> **Instruction**
Filter for the word "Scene" and keep each matching line.

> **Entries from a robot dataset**

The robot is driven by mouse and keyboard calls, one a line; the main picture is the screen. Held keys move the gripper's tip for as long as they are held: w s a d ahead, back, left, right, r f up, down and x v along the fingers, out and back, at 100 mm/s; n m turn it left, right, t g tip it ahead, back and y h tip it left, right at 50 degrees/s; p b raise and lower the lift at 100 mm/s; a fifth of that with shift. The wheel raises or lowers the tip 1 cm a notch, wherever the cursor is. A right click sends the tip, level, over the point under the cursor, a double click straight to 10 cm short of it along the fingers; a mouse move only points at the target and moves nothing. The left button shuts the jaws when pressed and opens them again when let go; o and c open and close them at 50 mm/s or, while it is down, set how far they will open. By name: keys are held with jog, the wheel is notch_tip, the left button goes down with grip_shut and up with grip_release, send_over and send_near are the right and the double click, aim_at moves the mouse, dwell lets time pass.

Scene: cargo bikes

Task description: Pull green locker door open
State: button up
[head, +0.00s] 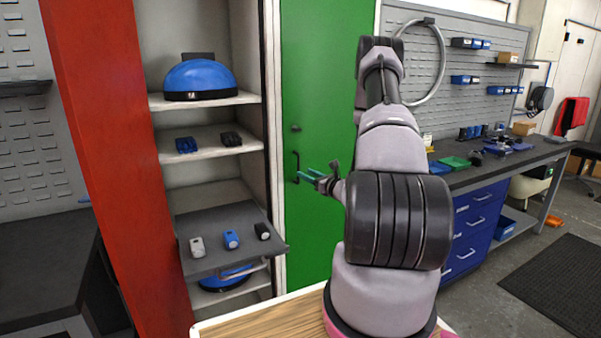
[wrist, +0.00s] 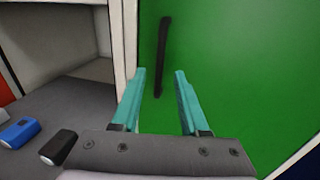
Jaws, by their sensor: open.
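The green locker door (head: 316,80) stands upright in the middle of the head view and looks closed. Its black bar handle (head: 296,167) is vertical, near the door's left edge, below a small dark knob (head: 296,128). My gripper (head: 303,175) is at handle height, close to the right of the handle in the head view. In the wrist view the two teal fingers of my gripper (wrist: 159,76) are apart and empty. There the handle (wrist: 162,55) stands ahead, its lower end between the fingertips in the picture. I cannot tell whether anything touches.
Left of the door, an open red-sided locker has shelves with a blue helmet (head: 200,79) and small blue and black items. A grey pull-out tray (head: 206,259) juts out below, near the handle. A workbench with blue drawers (head: 472,232) stands at the right.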

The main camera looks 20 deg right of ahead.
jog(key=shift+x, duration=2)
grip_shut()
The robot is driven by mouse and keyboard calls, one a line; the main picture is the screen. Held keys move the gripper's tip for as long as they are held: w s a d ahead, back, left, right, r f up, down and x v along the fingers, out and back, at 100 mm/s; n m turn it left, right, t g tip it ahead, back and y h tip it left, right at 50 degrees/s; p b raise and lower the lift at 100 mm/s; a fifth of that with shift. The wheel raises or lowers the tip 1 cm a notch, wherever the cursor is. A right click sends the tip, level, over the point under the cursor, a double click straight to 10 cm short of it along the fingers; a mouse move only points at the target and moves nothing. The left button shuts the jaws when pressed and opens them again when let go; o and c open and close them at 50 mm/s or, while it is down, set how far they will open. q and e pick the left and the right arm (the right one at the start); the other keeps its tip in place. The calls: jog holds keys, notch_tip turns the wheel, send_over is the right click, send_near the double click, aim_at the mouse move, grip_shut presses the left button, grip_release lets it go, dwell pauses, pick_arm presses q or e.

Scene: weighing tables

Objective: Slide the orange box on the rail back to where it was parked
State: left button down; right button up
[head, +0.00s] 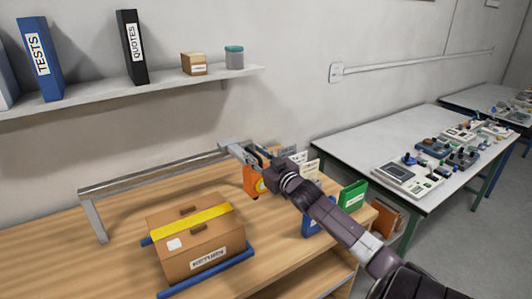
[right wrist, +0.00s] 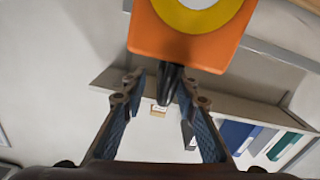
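The orange box (head: 251,181) hangs near the right end of the grey rail (head: 150,170), above the wooden table. In the right wrist view the orange box (right wrist: 185,45) fills the top, with a yellow ring on its face and a dark handle (right wrist: 168,85) below it. My right gripper (head: 258,156) is beside the box at the rail's right end and partly covers it. In the wrist view my right gripper (right wrist: 161,82) has its fingers apart on either side of the dark handle; a gap shows on the left. My left gripper is not in view.
A cardboard box (head: 195,245) with yellow tape sits between blue bars in front of the rail. Green (head: 353,196) and blue folders stand near the table's right end. A shelf (head: 120,97) with binders is above. A white table (head: 365,145) with devices is at right.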

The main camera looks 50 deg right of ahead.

> **Problem solution**
Scene: cargo bikes
Scene: weighing tables

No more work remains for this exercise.